On the other hand, the rhetoric about AI art not being a legitimate medium also rang hollow. Trying to create AI art myself quickly disproved the idea that the AI artists who were able to generate beautiful images didn’t have any skill or put any effort into their art. It took a lot of effort to make something I was satisfied with and I never felt like I was actually interacting with an intelligent entity. I did a few experiments to test the accusation that AI was stealing the work of human artists but couldn’t produce anything that matched the style of the artist I gave it. I think this claim comes from the fact that almost all publicized SD prompts include a “by” tag, like “by Van Gogh,” but because of SD’s tendency to forget individual tags the longer a prompt gets and its inability to stick to one specific style the effect isn’t as strong as you might think. Giving the AI something like “a painting by Van Gogh” will produce an abstract image that kind of looks like Van Gogh if you squint, and if you try to add more nouns and adjectives to the prompt the “by Van Gogh” part eventually gets drowned out. There’s a direct influence from human-made art at some level in AI prompting, but unless you’re satisfied with creating very simplistic and abstract images that influence quickly gets mixed in with so many other factors that the result is no longer a copy of an original. I don’t think there are any legal grounds for a copyright infringement case against AI, and even from a common-sense point of view I don’t think you can say it’s ripping anyone off.

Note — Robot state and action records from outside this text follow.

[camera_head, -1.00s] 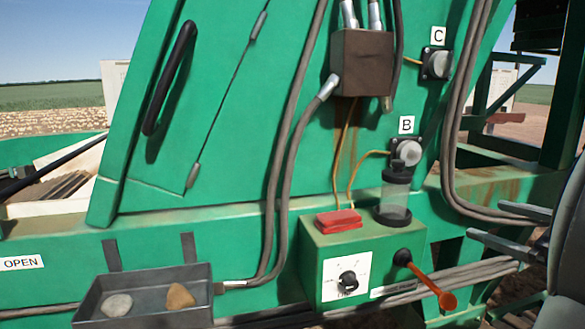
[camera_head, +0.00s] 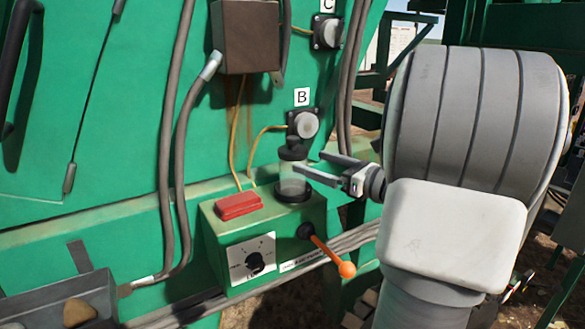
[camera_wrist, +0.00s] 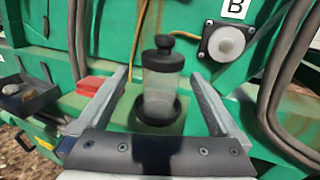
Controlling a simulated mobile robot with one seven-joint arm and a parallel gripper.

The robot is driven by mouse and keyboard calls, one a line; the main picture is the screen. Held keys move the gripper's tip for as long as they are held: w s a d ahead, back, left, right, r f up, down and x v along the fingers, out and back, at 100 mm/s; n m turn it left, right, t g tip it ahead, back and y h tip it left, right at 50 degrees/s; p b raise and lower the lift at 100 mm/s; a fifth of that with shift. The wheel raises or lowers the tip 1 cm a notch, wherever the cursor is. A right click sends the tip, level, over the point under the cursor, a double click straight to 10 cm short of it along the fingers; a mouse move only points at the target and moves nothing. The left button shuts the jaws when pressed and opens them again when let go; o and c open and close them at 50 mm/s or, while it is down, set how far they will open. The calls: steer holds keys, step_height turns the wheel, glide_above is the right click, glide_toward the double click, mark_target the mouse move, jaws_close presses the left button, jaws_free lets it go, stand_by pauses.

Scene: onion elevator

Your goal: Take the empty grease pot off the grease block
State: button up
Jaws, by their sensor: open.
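The grease pot (camera_head: 293,178) is a clear, empty-looking cylinder with a black knobbed cap. It stands upright in a black ring on top of the green grease block (camera_head: 228,240). In the wrist view the pot (camera_wrist: 161,85) is near the middle, between the lines of my two fingers. My gripper (camera_head: 318,171) is open, its fingers pointing left at the pot from the right. One finger is near the pot's cap and the other overlaps its body in the head view. I cannot tell whether either finger touches it.
A red block (camera_head: 239,206) lies on the grease block's top, left of the pot. An orange-knobbed lever (camera_head: 330,258) and a dial (camera_head: 254,262) are on its front. Fitting B (camera_head: 305,125) and a yellow tube are close behind the pot. A stone tray (camera_head: 75,300) hangs lower left.

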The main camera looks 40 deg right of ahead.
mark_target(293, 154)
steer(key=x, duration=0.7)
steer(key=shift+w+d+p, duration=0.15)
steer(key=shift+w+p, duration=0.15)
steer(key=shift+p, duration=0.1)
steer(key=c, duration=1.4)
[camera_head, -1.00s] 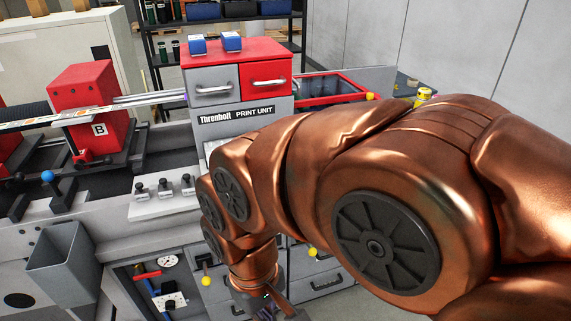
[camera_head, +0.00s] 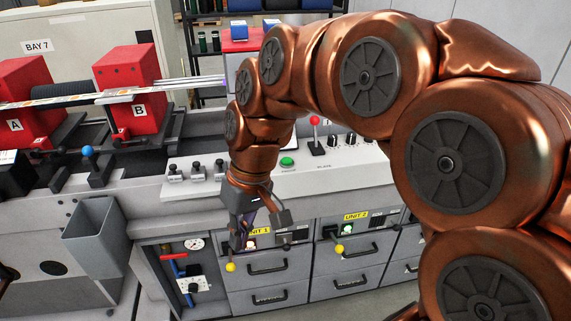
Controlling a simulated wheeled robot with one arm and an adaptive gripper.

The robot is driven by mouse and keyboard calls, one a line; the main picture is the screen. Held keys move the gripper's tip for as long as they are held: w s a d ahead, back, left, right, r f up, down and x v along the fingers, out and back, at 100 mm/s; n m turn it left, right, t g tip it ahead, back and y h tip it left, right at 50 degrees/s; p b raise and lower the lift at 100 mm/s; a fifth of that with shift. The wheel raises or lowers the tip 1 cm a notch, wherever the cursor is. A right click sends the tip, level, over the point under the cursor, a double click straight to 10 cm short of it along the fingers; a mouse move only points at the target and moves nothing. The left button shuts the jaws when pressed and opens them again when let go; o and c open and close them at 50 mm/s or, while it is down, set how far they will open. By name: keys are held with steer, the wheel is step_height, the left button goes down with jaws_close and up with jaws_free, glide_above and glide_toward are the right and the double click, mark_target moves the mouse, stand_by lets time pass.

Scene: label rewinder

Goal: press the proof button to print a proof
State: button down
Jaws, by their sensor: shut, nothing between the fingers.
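My gripper (camera_head: 241,238) points down at the front of the machine, close to the unit 1 panel, and is shut with nothing in it. It covers part of the yellow UNIT 1 label. A small lit button (camera_head: 250,242) shows right beside the fingertips; I cannot tell whether they touch. A similar lit button (camera_head: 347,230) sits on the unit 2 panel. A green button (camera_head: 287,162) is on the sloped console above, right of my wrist. No label reading proof is legible, so I cannot tell which is the proof button.
A red-knobbed lever (camera_head: 315,135) and black knobs (camera_head: 342,140) stand on the console. Yellow-knobbed levers (camera_head: 231,267) and (camera_head: 339,249) stick out below the panels. A grey bin (camera_head: 95,235) hangs at the left. Drawers (camera_head: 268,280) fill the lower front.

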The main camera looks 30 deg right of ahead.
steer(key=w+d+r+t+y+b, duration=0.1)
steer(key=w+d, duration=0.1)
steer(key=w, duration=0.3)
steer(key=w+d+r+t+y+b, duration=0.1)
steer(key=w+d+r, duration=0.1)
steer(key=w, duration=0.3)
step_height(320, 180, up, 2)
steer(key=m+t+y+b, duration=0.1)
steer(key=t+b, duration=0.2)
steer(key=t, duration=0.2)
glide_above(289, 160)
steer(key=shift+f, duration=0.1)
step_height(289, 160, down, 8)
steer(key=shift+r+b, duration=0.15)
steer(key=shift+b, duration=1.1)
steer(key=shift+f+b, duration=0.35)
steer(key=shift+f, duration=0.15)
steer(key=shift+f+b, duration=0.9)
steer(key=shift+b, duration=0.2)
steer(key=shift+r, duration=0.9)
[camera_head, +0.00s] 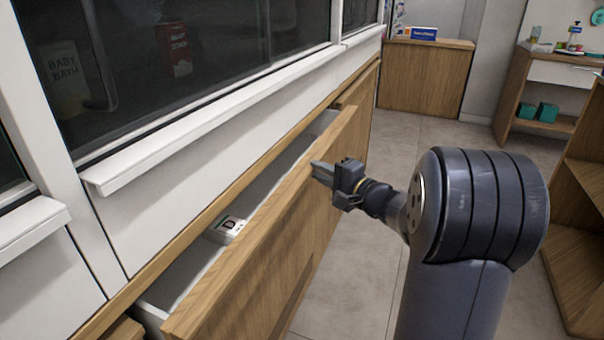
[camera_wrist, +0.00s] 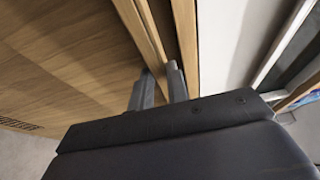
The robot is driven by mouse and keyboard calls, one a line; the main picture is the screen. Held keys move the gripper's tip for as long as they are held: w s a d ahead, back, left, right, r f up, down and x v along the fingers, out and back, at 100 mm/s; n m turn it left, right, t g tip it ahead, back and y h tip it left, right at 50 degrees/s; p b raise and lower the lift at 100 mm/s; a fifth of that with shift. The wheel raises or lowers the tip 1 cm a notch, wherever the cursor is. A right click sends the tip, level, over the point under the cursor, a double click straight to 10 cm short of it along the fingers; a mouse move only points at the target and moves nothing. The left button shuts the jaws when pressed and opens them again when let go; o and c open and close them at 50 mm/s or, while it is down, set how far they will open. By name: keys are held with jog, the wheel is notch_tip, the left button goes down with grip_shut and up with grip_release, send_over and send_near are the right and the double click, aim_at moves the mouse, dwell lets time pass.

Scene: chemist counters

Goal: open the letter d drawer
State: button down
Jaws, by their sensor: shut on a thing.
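A wood-fronted drawer (camera_head: 262,243) stands pulled out from the counter on the left, its inside showing as a long pale gap. A small white box marked D (camera_head: 229,226) lies inside it. My gripper (camera_head: 319,172) is at the top edge of the drawer front, toward its far end. In the wrist view my gripper's two fingers (camera_wrist: 162,82) are on either side of the thin wooden top edge of the drawer front (camera_wrist: 142,30), shut on it. The drawer's floor is mostly hidden behind its front.
A white ledge (camera_head: 190,145) and dark glass cabinet (camera_head: 200,50) stand above the drawer. A wooden counter (camera_head: 427,78) stands at the back. Wooden shelving (camera_head: 583,240) is on the right. Grey tiled floor (camera_head: 400,140) lies open between.

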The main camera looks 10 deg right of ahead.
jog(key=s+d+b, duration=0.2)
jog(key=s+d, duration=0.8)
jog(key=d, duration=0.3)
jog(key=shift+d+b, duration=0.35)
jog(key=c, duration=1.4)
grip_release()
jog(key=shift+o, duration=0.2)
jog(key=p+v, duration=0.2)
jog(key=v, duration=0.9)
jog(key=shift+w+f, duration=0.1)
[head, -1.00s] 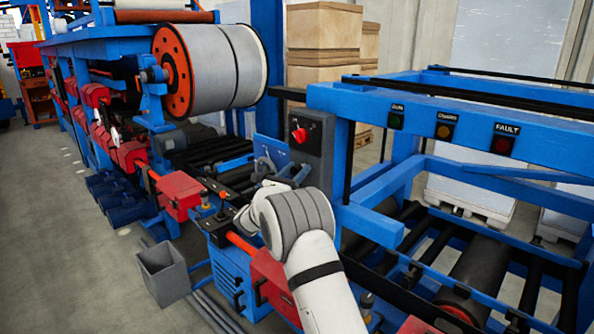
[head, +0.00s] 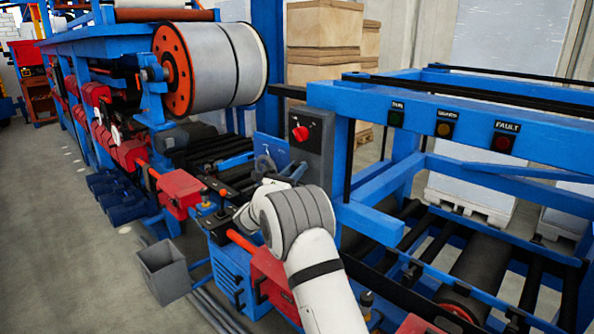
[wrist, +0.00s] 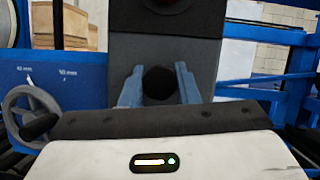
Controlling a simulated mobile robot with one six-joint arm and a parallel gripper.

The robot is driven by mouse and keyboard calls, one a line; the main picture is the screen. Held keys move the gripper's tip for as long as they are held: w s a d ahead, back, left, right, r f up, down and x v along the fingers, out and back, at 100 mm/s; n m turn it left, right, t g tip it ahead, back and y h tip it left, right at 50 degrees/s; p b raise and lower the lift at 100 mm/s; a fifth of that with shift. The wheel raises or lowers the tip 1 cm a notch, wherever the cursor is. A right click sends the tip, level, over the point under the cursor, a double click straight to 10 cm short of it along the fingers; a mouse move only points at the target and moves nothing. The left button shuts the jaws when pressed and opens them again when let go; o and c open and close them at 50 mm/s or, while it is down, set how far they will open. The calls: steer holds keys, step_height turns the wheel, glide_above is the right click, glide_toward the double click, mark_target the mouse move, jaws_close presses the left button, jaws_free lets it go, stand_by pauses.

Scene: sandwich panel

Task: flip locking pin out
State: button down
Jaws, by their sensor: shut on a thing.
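In the wrist view, a round black knob (wrist: 159,83) stands out in front of the grey face of a dark panel (wrist: 200,45). I take it for the locking pin's end, but its shaft is hidden. The two blue-grey fingers of my gripper (wrist: 158,86) are on either side of the knob, shut on it. In the head view my white arm reaches to just below the grey control box (head: 312,140), beside a handwheel (head: 264,167).
A blue scale plate (wrist: 60,75) is at the left in the wrist view. Blue frame beams (head: 440,118) and rollers (head: 480,275) lie to the right. A grey bin (head: 164,272) stands on the floor.

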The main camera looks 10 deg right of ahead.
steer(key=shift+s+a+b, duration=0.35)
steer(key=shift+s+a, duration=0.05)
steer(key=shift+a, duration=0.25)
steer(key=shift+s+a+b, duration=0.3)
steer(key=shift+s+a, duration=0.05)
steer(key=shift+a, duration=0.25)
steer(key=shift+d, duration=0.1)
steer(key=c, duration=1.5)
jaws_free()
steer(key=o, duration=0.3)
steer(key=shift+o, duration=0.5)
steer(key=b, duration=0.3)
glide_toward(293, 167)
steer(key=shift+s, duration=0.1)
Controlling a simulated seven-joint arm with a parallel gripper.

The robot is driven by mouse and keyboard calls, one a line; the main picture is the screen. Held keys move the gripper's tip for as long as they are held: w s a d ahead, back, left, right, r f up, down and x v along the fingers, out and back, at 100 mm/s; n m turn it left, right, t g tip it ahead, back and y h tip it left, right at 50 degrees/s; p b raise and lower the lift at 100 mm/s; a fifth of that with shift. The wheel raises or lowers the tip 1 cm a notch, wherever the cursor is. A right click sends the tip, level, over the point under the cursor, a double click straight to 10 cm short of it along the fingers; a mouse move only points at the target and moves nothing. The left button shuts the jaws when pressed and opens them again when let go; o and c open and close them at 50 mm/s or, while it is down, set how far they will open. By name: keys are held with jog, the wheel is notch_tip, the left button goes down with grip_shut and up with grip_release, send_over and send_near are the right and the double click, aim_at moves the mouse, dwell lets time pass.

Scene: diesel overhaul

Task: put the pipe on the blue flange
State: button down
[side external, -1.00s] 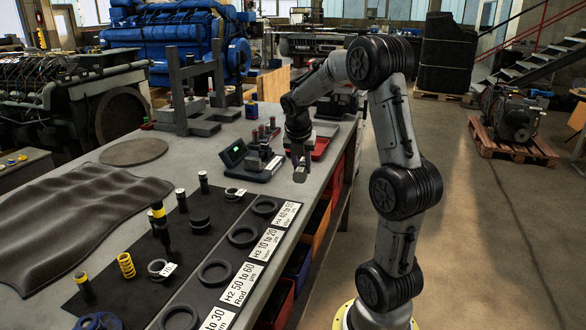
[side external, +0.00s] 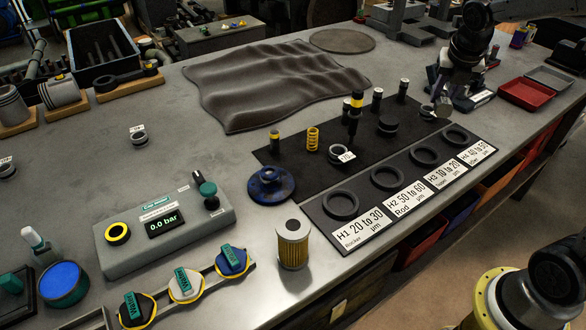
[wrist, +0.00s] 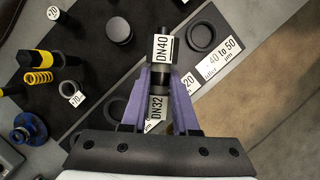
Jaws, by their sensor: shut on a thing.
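My gripper (wrist: 162,84) has its purple fingers closed on the pipe (wrist: 161,72), a dark short piece with white DN40 and DN32 labels. In the side view my gripper (side external: 444,102) is small, over the far right part of the bench near the black mat; the pipe is hard to make out there. The blue flange (side external: 271,184) lies flat on the bench at the near left corner of the black mat, well to the left of my gripper and nearer the side camera. It also shows at the left of the wrist view (wrist: 28,128).
The mat (side external: 290,158) holds upright rods, a yellow spring (side external: 313,139) and rings. A strip with ring seats and H1 to H4 labels (side external: 408,199) runs along the front edge. A yellow filter (side external: 292,245) and a pressure box (side external: 160,240) stand near the flange.

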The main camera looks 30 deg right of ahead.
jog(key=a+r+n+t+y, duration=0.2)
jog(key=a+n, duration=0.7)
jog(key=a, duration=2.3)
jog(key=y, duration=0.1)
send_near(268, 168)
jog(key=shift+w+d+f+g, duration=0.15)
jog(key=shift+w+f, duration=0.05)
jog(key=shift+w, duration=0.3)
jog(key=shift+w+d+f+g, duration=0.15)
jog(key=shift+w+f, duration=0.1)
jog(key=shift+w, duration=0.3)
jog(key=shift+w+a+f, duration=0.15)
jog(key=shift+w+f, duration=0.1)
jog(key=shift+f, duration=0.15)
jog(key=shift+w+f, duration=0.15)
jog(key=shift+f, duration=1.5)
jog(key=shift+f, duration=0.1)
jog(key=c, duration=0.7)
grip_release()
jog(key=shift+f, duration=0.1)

The TL;DR here, and the reason I wrote all this out as a response to the post quoted above, is that spending a short time with one specific implementation of AI was enough to make me question everything people were saying about it. I don’t want to say that I no longer trust anything I read about AI, but I’ve definitely developed a healthy sense of skepticism. There’s way too much AI hype and anti-hype going around, and a lot of it seems to come from people who haven’t even tried using the tech in question, much less people with any technical expertise.